Data from robot episodes:
++++++++++++++++++++

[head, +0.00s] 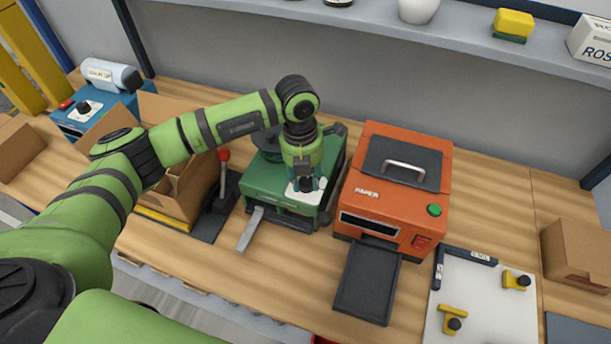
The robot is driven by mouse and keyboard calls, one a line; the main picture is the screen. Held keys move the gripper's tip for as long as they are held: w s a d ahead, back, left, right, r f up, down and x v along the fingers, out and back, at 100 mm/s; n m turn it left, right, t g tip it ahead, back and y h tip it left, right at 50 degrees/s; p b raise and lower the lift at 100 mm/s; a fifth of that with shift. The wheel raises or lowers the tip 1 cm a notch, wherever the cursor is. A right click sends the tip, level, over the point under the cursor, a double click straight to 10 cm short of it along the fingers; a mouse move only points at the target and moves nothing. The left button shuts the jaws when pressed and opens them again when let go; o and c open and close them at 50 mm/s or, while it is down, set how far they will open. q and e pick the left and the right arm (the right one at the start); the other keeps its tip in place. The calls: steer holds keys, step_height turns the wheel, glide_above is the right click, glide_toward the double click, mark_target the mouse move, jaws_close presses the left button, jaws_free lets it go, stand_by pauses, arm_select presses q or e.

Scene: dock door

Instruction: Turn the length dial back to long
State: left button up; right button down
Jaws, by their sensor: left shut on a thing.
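A green machine (262,182) stands on the wooden bench in the middle of the head view. A small white plate (294,192) shows on its top near the front right corner. My left arm comes in from the left and reaches over this machine. My left gripper (305,184) points down at the white plate and is shut on a small part there, which I take to be the length dial. The gripper hides the dial and most of its markings, so I cannot read its setting. My right gripper is not in view.
An orange machine labelled PAPER (395,190) with a dark tray (367,284) stands close on the right. A red-knobbed lever (223,165) and an open cardboard box (180,190) are on the left. A blue machine (88,108) stands far left. A white board (485,300) lies at right.

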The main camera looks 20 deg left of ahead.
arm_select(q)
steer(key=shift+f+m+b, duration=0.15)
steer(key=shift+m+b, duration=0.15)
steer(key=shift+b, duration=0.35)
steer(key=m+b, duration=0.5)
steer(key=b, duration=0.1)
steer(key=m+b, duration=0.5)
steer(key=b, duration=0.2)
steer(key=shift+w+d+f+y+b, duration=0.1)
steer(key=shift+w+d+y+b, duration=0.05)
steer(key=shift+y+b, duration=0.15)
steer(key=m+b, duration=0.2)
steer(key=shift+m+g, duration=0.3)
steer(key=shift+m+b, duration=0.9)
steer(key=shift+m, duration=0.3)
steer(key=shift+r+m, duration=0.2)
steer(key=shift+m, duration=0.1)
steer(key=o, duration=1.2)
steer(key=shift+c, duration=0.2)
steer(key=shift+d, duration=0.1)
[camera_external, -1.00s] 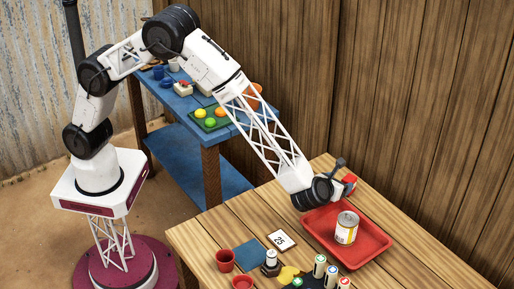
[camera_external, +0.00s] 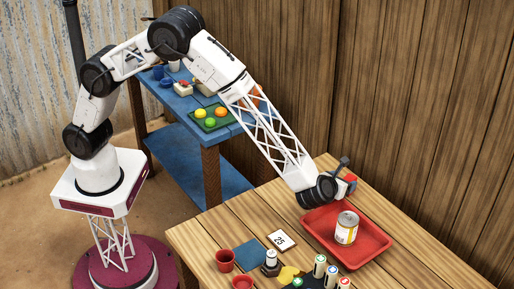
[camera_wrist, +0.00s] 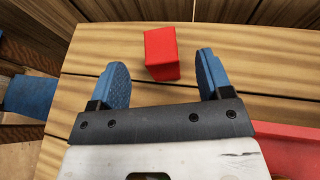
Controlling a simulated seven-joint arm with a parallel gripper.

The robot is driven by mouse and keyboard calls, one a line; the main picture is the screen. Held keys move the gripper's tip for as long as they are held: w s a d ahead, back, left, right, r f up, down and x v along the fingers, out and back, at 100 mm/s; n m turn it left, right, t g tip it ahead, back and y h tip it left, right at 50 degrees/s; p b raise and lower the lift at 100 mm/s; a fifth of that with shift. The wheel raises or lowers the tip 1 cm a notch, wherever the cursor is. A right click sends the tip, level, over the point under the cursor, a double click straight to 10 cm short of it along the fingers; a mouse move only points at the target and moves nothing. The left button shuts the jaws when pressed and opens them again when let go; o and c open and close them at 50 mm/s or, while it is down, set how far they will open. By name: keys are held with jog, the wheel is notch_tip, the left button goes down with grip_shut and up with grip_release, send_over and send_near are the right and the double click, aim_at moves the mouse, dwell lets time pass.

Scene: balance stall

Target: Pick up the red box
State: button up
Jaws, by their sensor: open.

++++++++++++++++++++

GIVEN REQUEST:
Without including the pictures, return each record above exactly as it stands.

WRITTEN RESPONSE:
[head, +0.00s] 
The robot is driven by mouse and keyboard calls, one a line; the main picture is the screen. Held keys move the gripper's tip for as long as they are held: w s a d ahead, back, left, right, r f up, down and x v along the fingers, out and back, at 100 mm/s; n m turn it left, right, t g tip it ahead, back and y h tip it left, right at 50 degrees/s; p b raise and lower the lift at 100 mm/s; a fifth of that with shift. The wheel raises or lowers the tip 1 cm a notch, wherever the cursor is. A right click sends the tip, level, over the point under the cursor, a double click straight to 10 cm short of it along the fingers; a mouse move only points at the target and moves nothing. The left button shuts the jaws when pressed and opens them again when let go; o and c open and close them at 50 mm/s or, while it is down, set how far they will open. q and e pick the left and the right arm (the right one at the start); the other keeps its tip in place. The calls: steer holds keys, step_height turns the wheel, glide_above is the right click, glide_toward the double click, mark_target the mouse move, jaws_close presses the left button, jaws_free lets it go, stand_by pauses, arm_select presses q or e.

Scene: dock door

Instruction: Turn the length dial back to long
State: left button up; right button down
Jaws, by their sensor: left shut on a thing.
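A green machine (262,182) stands on the wooden bench in the middle of the head view. A small white plate (294,192) shows on its top near the front right corner. My left arm comes in from the left and reaches over this machine. My left gripper (305,184) points down at the white plate and is shut on a small part there, which I take to be the length dial. The gripper hides the dial and most of its markings, so I cannot read its setting. My right gripper is not in view.
An orange machine labelled PAPER (395,190) with a dark tray (367,284) stands close on the right. A red-knobbed lever (223,165) and an open cardboard box (180,190) are on the left. A blue machine (88,108) stands far left. A white board (485,300) lies at right.

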The main camera looks 20 deg left of ahead.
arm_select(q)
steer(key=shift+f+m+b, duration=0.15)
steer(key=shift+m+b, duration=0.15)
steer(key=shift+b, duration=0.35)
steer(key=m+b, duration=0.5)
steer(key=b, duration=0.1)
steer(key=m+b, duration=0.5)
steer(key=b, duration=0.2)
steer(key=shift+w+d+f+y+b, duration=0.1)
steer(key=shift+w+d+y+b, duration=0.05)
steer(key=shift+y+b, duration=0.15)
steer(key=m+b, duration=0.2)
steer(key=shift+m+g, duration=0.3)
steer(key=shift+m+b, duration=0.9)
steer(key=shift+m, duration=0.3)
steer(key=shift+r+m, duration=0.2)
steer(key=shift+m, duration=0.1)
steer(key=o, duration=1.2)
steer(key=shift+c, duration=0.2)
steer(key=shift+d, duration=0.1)
[camera_external, -1.00s] 
[camera_external, +0.00s] 
[camera_wrist, +0.00s] 
Controlling a simulated seven-joint arm with a parallel gripper.

The robot is driven by mouse and keyboard calls, one a line; the main picture is the screen. Held keys move the gripper's tip for as long as they are held: w s a d ahead, back, left, right, r f up, down and x v along the fingers, out and back, at 100 mm/s; n m turn it left, right, t g tip it ahead, back and y h tip it left, right at 50 degrees/s; p b raise and lower the lift at 100 mm/s; a fifth of that with shift. The wheel raises or lowers the tip 1 cm a notch, wherever the cursor is. A right click sends the tip, level, over the point under the cursor, a double click straight to 10 cm short of it along the fingers; a mouse move only points at the target and moves nothing. The left button shuts the jaws when pressed and opens them again when let go; o and c open and close them at 50 mm/s or, while it is down, set how far they will open. By name: keys are held with jog, the wheel is notch_tip, the left button goes down with grip_shut and up with grip_release, send_over and send_near are the right and the double click, aim_at moves the mouse, dwell lets time pass.

Scene: balance stall

Target: Pick up the red box
State: button up
Jaws, by their sensor: open.

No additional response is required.